Probability of taking out US on first turn
There several cases, starting with Offensive Bombardment:
- Offensive bombardment does not destroy one step, \(O_{BF} = 0.90\).
- Offensive bombardment does destroy one step, \(O_{BS} = 0.10\).
Then we need to figure out which column the VC attack on, either Assault 10-12 \(A_{10}\) or Assault 13-15 \(A_{13}\). From the previous article, we can equate the probability that the the VC lose no steps during defensive bombardement \(A_{13} = L_0 = 0.312\).
Again, two cases, coordination succeeds \(P(C_S) = 0.30\) or fails \(P(C_F) = 0.70\).
Supposing bombing failed, then we have \(P(H_3|C_S) = 0.20\) and \(P(H_3|C_F) = 0.1\).

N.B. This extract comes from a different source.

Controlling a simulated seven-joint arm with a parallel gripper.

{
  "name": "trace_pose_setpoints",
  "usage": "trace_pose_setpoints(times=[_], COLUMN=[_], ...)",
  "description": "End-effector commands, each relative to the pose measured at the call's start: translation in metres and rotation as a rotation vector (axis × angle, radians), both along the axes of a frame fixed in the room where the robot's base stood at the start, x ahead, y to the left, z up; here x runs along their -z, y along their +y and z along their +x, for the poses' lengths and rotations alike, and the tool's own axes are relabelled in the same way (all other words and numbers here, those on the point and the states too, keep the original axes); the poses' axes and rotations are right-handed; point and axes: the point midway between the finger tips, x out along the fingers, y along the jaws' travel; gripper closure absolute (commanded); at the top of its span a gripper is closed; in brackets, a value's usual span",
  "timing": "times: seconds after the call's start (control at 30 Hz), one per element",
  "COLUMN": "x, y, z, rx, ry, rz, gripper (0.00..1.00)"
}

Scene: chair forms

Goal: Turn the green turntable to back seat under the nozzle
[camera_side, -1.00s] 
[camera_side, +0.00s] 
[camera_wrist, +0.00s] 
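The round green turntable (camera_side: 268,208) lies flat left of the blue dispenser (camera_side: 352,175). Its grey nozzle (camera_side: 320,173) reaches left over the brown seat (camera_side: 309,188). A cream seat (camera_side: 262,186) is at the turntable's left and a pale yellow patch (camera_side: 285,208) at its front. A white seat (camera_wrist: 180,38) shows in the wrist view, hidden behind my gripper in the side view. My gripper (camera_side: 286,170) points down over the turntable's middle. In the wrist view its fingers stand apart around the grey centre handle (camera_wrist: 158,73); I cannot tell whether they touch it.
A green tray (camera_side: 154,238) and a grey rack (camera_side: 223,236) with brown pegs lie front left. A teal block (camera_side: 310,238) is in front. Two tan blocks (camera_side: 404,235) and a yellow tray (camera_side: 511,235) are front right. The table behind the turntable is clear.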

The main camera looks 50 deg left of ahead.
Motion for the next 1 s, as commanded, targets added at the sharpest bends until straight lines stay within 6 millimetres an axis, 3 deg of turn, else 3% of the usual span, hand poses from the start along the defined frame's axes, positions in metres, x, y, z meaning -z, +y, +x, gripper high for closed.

Given a bombing failure \(O_{BF}\) and no VC step loss, we have (and I know the syntax here is likely nonsense)
\[P(H_3|O_{BF}) = P(O_{BF} \cap A_{13} \cap P(H_3|C_S)) \cup P(O_{BF} \cap A_{13} \cap P(H_3|C_F)) = (0.9)(0.312)(0.1+0.3) = 0.0842,\]or around 8.5%.
My game plays aren't seeing that, yet.
With a VC step loss and bombing failure, I do not see a way for the VC to win in one turn, unless they make the ER check and can go another round of Assault combat.
Next step is compute \(H_3\) for successful bombardment with no VC step loss.